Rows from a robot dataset
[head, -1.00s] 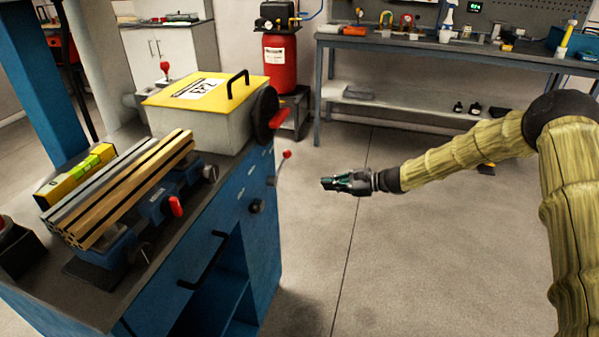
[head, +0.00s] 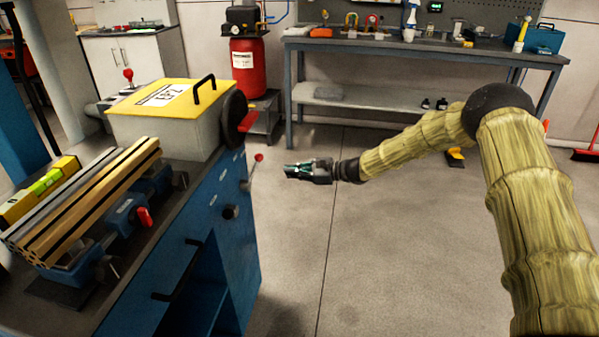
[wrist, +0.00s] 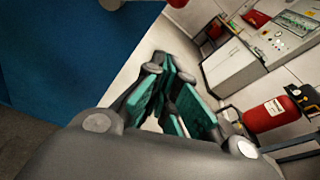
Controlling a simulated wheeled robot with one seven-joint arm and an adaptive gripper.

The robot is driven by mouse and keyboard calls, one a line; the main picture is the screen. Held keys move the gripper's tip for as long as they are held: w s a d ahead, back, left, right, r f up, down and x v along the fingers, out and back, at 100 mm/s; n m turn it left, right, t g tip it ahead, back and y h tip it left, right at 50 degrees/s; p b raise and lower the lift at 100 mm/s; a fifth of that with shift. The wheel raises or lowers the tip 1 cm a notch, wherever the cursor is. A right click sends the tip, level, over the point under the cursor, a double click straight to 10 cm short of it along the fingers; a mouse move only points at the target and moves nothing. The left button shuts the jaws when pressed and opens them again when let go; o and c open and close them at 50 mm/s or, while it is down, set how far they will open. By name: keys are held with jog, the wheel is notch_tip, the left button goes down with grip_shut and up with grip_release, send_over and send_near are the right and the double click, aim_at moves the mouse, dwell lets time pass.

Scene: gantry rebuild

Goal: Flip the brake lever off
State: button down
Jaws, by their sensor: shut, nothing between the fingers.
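A thin lever with a red ball knob (head: 258,158) sticks up and out from the side of the blue cabinet (head: 233,260). No label on it can be read, so I cannot be sure it is the brake lever. My gripper (head: 287,171) is shut and empty, just right of the knob and slightly lower in the head view, with a small gap seen between them. In the wrist view my gripper's teal-padded fingers (wrist: 168,80) point past the blue cabinet side (wrist: 70,45). The lever cannot be made out clearly there.
A yellow-lidded box (head: 165,125) and clamped bars (head: 85,205) are on top. A red cylinder (head: 249,65) stands behind.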

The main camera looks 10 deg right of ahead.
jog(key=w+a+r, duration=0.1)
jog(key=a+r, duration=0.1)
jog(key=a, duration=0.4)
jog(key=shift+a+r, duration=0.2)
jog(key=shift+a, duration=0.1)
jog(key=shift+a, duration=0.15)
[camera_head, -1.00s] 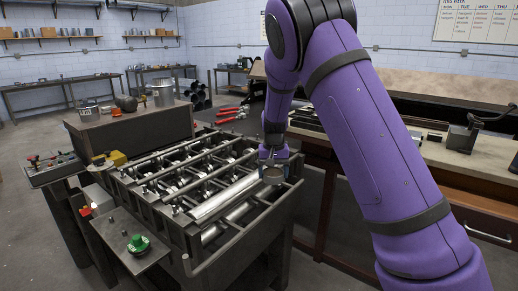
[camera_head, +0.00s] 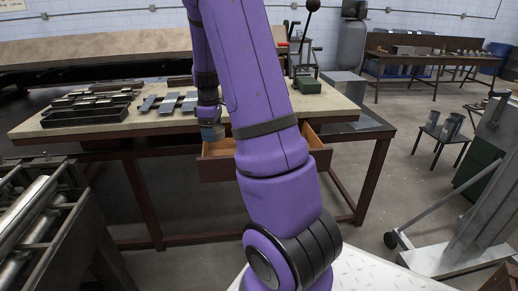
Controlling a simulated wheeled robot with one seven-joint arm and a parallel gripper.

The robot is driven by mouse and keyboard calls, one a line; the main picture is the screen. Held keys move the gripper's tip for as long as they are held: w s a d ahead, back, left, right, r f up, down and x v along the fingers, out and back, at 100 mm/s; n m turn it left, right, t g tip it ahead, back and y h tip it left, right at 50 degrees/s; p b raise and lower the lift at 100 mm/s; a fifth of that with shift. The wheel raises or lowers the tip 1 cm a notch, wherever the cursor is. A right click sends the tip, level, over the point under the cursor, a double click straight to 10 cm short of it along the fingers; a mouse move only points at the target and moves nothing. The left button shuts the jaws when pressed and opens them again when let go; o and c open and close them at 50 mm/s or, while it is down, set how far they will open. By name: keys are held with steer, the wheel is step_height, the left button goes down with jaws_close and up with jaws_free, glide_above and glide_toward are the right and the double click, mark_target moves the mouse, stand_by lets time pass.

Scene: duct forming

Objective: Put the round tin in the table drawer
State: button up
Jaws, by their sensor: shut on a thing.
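My purple arm reaches over to the worktable, and my gripper (camera_head: 209,121) is small and partly blurred at its far end. It is shut on the round tin (camera_head: 208,133), a small grey-brown shape just under the fingers. The table drawer (camera_head: 222,169) is pulled open at the front of the table. The gripper and tin appear at the drawer's left end, over or close to its opening; the exact height is hard to tell. My arm hides the middle of the drawer.
The worktable (camera_head: 60,125) carries a dark tray (camera_head: 90,112) of metal pieces, flat metal parts and a lever tool (camera_head: 307,60). The roller machine (camera_head: 40,215) stands at the left. A wheeled metal stand (camera_head: 460,230) is at the right. The floor between is clear.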

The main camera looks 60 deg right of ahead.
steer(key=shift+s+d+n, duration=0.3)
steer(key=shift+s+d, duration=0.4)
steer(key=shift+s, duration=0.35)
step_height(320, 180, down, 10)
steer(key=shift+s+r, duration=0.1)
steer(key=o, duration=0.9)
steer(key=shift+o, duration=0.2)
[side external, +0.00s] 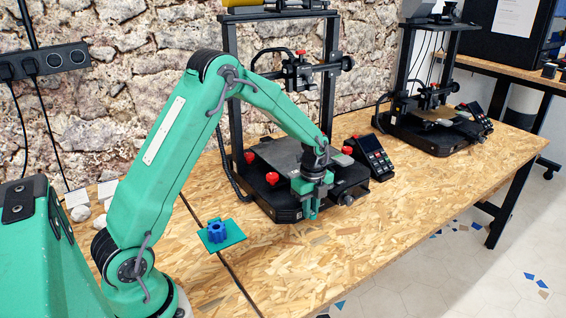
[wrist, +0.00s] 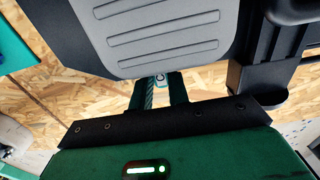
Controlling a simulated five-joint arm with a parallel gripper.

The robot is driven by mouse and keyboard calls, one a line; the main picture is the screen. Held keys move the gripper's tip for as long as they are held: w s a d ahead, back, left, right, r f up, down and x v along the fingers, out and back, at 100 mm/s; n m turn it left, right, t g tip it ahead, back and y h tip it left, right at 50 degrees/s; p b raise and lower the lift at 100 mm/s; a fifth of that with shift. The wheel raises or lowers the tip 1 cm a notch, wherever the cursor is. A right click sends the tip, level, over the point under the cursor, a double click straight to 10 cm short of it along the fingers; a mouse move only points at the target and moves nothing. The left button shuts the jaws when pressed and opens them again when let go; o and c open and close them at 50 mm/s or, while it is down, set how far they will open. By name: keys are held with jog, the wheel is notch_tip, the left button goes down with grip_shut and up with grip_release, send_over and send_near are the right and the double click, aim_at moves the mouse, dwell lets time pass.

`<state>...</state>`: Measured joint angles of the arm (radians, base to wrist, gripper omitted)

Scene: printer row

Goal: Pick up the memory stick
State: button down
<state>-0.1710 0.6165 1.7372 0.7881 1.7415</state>
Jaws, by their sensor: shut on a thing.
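My gripper (side external: 311,207) points down in front of the printer, above the wooden table. In the wrist view my gripper (wrist: 159,92) has its two green fingers shut on the memory stick (wrist: 161,80). Only a small pale, light-blue end of the stick with a dark ring mark shows between the fingertips. The rest of it is hidden by the fingers. In the side view I cannot make out the stick.
A black 3D printer (side external: 270,195) stands just behind my gripper, with a control screen (side external: 374,160) at its right. A blue part (side external: 216,230) sits on a teal plate (side external: 232,238) to the left. A second printer (side external: 430,130) stands at the back right. The table front is clear.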

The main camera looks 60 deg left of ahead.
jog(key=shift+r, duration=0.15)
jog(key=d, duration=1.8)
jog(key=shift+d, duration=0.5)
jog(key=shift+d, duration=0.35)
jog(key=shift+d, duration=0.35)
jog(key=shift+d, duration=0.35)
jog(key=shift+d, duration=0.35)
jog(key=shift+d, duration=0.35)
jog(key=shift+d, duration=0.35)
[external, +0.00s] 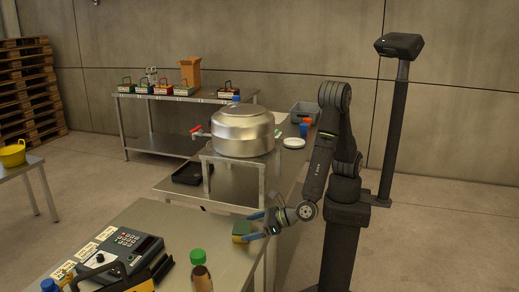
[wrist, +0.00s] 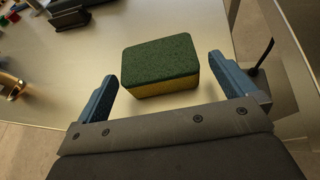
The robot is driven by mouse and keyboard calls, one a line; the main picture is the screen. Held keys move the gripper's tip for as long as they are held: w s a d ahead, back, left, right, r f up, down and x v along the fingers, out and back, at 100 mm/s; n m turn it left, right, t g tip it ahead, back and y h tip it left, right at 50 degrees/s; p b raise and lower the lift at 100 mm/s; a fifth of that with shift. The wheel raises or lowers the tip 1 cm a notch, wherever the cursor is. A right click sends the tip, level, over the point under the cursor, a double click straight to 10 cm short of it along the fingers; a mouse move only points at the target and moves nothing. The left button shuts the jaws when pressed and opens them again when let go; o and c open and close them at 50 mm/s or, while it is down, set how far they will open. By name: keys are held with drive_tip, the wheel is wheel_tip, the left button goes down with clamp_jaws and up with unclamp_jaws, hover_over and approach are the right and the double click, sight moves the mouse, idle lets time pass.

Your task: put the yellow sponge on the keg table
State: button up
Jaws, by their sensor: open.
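The yellow sponge (external: 241,230) has a dark green top layer and lies near the right edge of the front metal table (external: 180,222). In the wrist view the sponge (wrist: 160,68) lies flat between and just ahead of the two blue fingertips. My gripper (external: 257,229) is open, low at the table's right edge, and its fingers (wrist: 170,88) do not appear to touch the sponge. A large silver keg (external: 243,130) with a red-handled tap stands on a small metal stand (external: 232,155) on the table behind.
A keypad device (external: 120,252) with paper labels and a green-capped bottle (external: 199,272) stand on the front table. A black tray (external: 188,173), white plates (external: 293,143), coloured cups (external: 305,126) and a grey bin (external: 304,112) are on the table behind.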

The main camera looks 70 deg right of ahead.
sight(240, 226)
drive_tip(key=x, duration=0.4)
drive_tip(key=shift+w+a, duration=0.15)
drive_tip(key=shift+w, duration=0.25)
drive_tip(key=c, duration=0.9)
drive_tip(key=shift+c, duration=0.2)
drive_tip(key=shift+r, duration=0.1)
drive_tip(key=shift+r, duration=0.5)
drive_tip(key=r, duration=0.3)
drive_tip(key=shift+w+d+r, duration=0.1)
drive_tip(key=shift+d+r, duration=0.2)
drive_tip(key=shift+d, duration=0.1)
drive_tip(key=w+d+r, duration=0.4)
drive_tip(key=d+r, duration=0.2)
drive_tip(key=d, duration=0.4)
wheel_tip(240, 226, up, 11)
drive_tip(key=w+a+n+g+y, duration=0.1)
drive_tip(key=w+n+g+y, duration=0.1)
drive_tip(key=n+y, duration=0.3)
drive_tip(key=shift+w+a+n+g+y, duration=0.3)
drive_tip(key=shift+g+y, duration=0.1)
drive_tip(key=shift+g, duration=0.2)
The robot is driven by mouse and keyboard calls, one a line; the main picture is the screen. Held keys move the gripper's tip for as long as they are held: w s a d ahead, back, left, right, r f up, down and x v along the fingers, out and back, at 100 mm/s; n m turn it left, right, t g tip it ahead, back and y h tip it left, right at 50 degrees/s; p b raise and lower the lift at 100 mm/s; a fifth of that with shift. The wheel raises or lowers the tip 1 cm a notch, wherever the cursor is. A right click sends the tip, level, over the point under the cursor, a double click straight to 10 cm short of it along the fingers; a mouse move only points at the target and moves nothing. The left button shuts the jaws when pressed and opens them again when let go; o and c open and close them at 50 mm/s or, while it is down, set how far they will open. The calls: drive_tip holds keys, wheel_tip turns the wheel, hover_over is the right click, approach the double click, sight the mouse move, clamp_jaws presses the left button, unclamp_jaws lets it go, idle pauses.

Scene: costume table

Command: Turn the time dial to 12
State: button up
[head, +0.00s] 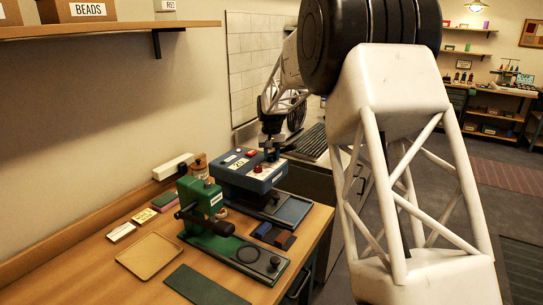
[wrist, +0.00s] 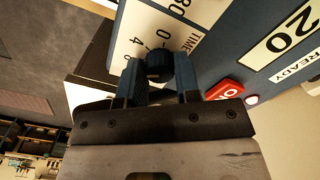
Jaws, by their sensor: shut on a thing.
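The time dial (wrist: 158,58) is a small dark knob on the pale panel of the blue machine, beside the word TIME in the wrist view. The numerals 0 and 4 show near it; the rest of the scale is partly hidden and I cannot read the pointer. My gripper (wrist: 157,72) has its two fingers on either side of the knob and is shut on it. In the head view my gripper (head: 271,148) reaches down to the top of the blue machine (head: 235,178), with the dial hidden there.
The machine's display (wrist: 293,30) reads 20, with READY beside it. A red ON button (wrist: 222,89) lies close to my right finger. A green press (head: 205,215) stands in front of the blue machine. A wooden tray (head: 150,256) and a green mat (head: 203,286) lie on the table.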

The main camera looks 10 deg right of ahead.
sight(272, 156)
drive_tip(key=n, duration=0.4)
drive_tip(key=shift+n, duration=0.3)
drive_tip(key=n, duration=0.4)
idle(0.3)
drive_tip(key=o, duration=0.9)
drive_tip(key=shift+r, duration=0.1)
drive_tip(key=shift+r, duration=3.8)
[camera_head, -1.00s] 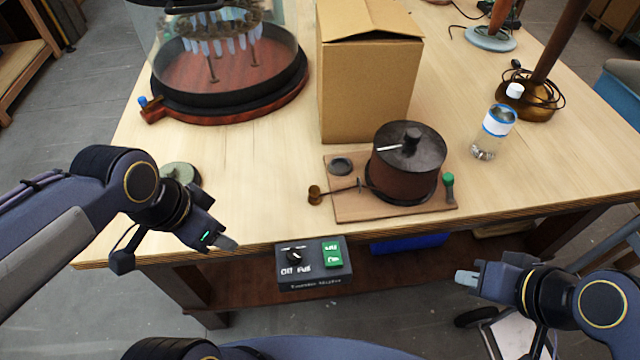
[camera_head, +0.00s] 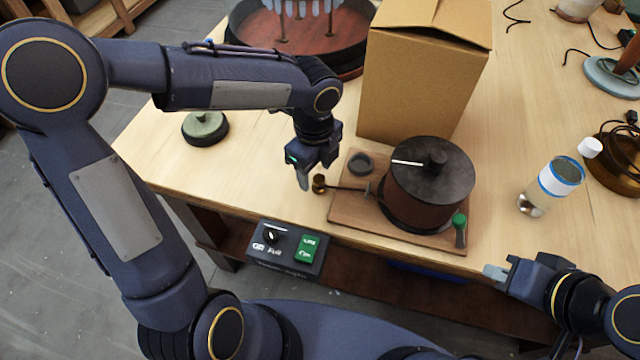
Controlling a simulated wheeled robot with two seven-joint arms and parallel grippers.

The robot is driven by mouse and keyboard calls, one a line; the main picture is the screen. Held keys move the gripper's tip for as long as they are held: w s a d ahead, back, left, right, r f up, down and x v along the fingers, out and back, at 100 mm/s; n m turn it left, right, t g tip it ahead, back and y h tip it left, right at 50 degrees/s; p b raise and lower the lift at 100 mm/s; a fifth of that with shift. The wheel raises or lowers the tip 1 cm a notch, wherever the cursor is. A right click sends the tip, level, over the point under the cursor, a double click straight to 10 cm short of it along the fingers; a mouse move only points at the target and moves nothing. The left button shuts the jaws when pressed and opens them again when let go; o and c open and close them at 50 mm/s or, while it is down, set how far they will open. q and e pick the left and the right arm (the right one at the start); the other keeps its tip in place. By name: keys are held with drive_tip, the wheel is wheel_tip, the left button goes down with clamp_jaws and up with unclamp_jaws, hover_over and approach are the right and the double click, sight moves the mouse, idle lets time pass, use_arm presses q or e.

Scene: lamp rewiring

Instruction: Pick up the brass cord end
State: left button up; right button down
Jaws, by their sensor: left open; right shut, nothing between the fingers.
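The brass cord end (camera_head: 319,184) is a small brass piece on the tabletop, just left of the wooden board (camera_head: 350,224). A dark cord runs from it to the brown drum (camera_head: 428,185) on that board. My left gripper (camera_head: 304,180) is open and points down, just left of the brass cord end in the picture. I cannot tell whether a finger touches it. My right gripper (camera_head: 494,272) is shut and empty, near the table's front edge at the right.
A cardboard box (camera_head: 420,80) stands behind the drum. A bottle with a blue band (camera_head: 550,187) is at the right. A control box (camera_head: 287,249) with a green switch is at the front edge. A round green-topped disc (camera_head: 205,127) lies at the left.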

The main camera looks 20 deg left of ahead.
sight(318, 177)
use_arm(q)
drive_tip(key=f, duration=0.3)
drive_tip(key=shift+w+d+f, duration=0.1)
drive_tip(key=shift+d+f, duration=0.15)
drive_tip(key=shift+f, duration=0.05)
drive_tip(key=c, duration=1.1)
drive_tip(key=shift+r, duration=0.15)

■ WRITTEN TASK:
Give back exactly the lines from the first line of the data through the line with "an adaptive gripper.", pictures excluded.

■ OUTPUT FOR THIS EXERCISE:
[head, -1.00s] 
[head, +0.00s] 
[wrist, +0.00s] 
Controlling a simulated wheeled robot with one seven-joint arm and an adaptive gripper.

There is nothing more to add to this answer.